== Problem to solve ==
Print the listing in its entirety and exactly, leaving out images.

**** Data supplied

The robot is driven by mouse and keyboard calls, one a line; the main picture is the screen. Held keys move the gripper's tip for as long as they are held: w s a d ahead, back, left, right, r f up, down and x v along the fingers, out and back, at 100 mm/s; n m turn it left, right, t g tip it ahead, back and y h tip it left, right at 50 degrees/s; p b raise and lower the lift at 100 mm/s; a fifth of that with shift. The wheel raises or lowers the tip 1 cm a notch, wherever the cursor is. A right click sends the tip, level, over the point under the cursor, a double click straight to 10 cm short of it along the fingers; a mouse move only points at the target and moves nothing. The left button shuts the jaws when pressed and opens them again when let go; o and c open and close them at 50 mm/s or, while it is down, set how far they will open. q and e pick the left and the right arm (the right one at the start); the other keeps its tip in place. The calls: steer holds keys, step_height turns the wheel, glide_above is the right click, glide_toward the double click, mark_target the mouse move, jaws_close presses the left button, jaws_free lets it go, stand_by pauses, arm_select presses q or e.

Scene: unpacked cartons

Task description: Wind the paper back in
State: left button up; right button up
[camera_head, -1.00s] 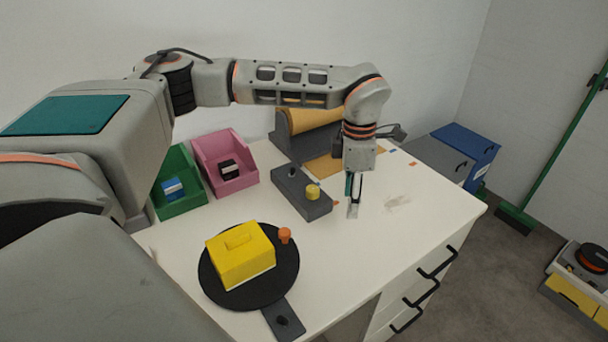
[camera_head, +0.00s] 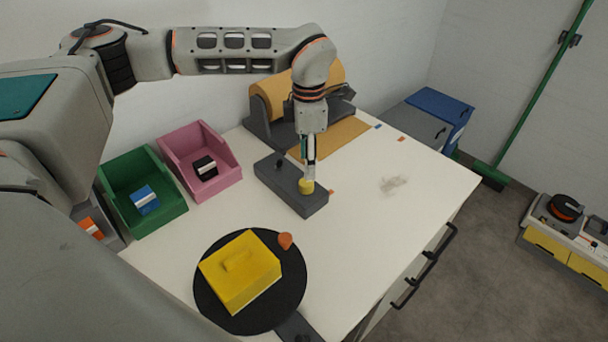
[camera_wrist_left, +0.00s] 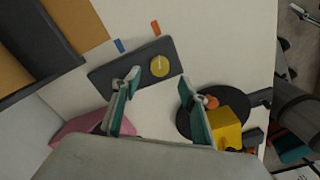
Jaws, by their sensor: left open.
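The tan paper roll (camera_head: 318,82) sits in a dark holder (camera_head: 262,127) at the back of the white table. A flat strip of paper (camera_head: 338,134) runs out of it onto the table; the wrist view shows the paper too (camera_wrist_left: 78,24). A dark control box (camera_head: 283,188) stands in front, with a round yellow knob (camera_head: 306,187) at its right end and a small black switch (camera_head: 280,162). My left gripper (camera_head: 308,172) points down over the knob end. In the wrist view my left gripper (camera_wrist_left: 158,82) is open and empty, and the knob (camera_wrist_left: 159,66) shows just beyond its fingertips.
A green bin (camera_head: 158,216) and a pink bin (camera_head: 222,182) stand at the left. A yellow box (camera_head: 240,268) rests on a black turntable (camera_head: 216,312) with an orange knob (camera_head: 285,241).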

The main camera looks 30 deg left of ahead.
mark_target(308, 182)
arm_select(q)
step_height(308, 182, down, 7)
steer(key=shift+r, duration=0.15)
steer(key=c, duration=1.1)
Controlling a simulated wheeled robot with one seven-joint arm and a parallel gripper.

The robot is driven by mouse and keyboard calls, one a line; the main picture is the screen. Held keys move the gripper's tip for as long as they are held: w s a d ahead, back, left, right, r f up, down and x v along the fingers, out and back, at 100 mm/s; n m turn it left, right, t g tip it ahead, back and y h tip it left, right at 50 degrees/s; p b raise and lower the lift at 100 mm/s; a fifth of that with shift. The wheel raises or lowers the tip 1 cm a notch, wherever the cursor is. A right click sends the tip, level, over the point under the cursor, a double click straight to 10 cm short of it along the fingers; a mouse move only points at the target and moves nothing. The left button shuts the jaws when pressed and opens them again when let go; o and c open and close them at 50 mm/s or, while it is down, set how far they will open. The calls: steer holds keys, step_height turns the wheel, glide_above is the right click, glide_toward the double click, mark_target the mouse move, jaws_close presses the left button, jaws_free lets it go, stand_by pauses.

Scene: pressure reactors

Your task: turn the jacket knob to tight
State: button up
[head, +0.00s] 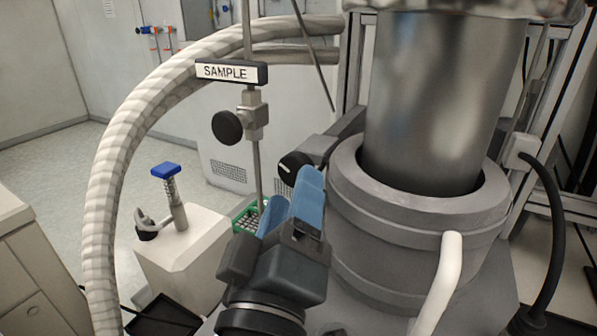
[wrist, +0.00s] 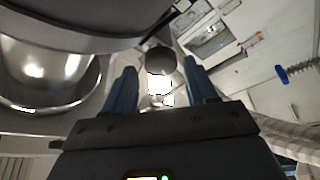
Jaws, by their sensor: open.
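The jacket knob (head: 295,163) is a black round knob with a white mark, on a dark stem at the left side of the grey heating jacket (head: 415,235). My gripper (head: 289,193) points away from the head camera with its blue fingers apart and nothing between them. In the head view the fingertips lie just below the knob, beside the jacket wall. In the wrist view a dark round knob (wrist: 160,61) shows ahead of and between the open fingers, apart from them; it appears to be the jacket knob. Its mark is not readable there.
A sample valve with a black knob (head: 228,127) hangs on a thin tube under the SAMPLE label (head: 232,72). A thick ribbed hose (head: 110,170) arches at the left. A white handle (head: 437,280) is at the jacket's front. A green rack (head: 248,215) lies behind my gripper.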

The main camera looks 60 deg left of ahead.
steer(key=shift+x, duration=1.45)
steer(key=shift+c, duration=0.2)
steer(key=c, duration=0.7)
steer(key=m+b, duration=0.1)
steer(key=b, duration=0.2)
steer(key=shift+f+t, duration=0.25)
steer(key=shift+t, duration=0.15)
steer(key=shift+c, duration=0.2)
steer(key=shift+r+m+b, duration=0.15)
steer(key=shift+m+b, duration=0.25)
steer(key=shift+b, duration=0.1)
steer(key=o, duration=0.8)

********

== The solution ==
The robot is driven by mouse and keyboard calls, one a line; the main picture is the screen. Held keys move the gripper's tip for as long as they are held: w s a d ahead, back, left, right, r f up, down and x v along the fingers, out and back, at 100 mm/s; n m turn it left, right, t g tip it ahead, back and y h tip it left, right at 50 degrees/s; p b raise and lower the lift at 100 mm/s; a fifth of that with shift. The wheel raises or lowers the tip 1 cm a notch, wherever the cursor is. A right click sends the tip, level, over the point under the cursor, a double click straight to 10 cm short of it along the fingers; a mouse move only points at the target and moves nothing. The left button shuts the jaws when pressed and opens them again when let go; o and c open and close them at 50 mm/s or, while it is down, set how far they will open. q and e pick the left and the right arm (the right one at the start); the other keeps its tip in place. The calls: steer holds keys, step_height turns the wheel, glide_above is the right click, glide_toward the double click, mark_target the mouse move, jaws_close presses the left button, jaws_free lets it go, stand_by pauses, arm_select presses q or e.

Scene: unpacked cartons

Task description: Wind the paper back in
State: left button up; right button up
[camera_head, -1.00s] 
[camera_head, +0.00s] 
[camera_wrist_left, +0.00s] 
Jaws, by their sensor: left open.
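The tan paper roll (camera_head: 318,82) sits in a dark holder (camera_head: 262,127) at the back of the white table. A flat strip of paper (camera_head: 338,134) runs out of it onto the table; the wrist view shows the paper too (camera_wrist_left: 78,24). A dark control box (camera_head: 283,188) stands in front, with a round yellow knob (camera_head: 306,187) at its right end and a small black switch (camera_head: 280,162). My left gripper (camera_head: 308,172) points down over the knob end. In the wrist view my left gripper (camera_wrist_left: 158,82) is open and empty, and the knob (camera_wrist_left: 159,66) shows just beyond its fingertips.
A green bin (camera_head: 158,216) and a pink bin (camera_head: 222,182) stand at the left. A yellow box (camera_head: 240,268) rests on a black turntable (camera_head: 216,312) with an orange knob (camera_head: 285,241).

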The main camera looks 30 deg left of ahead.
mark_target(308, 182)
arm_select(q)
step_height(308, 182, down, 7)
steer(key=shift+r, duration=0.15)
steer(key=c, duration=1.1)
Controlling a simulated wheeled robot with one seven-joint arm and a parallel gripper.

The robot is driven by mouse and keyboard calls, one a line; the main picture is the screen. Held keys move the gripper's tip for as long as they are held: w s a d ahead, back, left, right, r f up, down and x v along the fingers, out and back, at 100 mm/s; n m turn it left, right, t g tip it ahead, back and y h tip it left, right at 50 degrees/s; p b raise and lower the lift at 100 mm/s; a fifth of that with shift. The wheel raises or lowers the tip 1 cm a notch, wherever the cursor is. A right click sends the tip, level, over the point under the cursor, a double click straight to 10 cm short of it along the fingers; a mouse move only points at the target and moves nothing. The left button shuts the jaws when pressed and opens them again when let go; o and c open and close them at 50 mm/s or, while it is down, set how far they will open. The calls: steer holds keys, step_height turns the wheel, glide_above is the right click, glide_toward the double click, mark_target the mouse move, jaws_close presses the left button, jaws_free lets it go, stand_by pauses.

Scene: pressure reactors

Your task: turn the jacket knob to tight
State: button up
[head, +0.00s] 
[wrist, +0.00s] 
Jaws, by their sensor: open.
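The jacket knob (head: 295,163) is a black round knob with a white mark, on a dark stem at the left side of the grey heating jacket (head: 415,235). My gripper (head: 289,193) points away from the head camera with its blue fingers apart and nothing between them. In the head view the fingertips lie just below the knob, beside the jacket wall. In the wrist view a dark round knob (wrist: 160,61) shows ahead of and between the open fingers, apart from them; it appears to be the jacket knob. Its mark is not readable there.
A sample valve with a black knob (head: 228,127) hangs on a thin tube under the SAMPLE label (head: 232,72). A thick ribbed hose (head: 110,170) arches at the left. A white handle (head: 437,280) is at the jacket's front. A green rack (head: 248,215) lies behind my gripper.

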The main camera looks 60 deg left of ahead.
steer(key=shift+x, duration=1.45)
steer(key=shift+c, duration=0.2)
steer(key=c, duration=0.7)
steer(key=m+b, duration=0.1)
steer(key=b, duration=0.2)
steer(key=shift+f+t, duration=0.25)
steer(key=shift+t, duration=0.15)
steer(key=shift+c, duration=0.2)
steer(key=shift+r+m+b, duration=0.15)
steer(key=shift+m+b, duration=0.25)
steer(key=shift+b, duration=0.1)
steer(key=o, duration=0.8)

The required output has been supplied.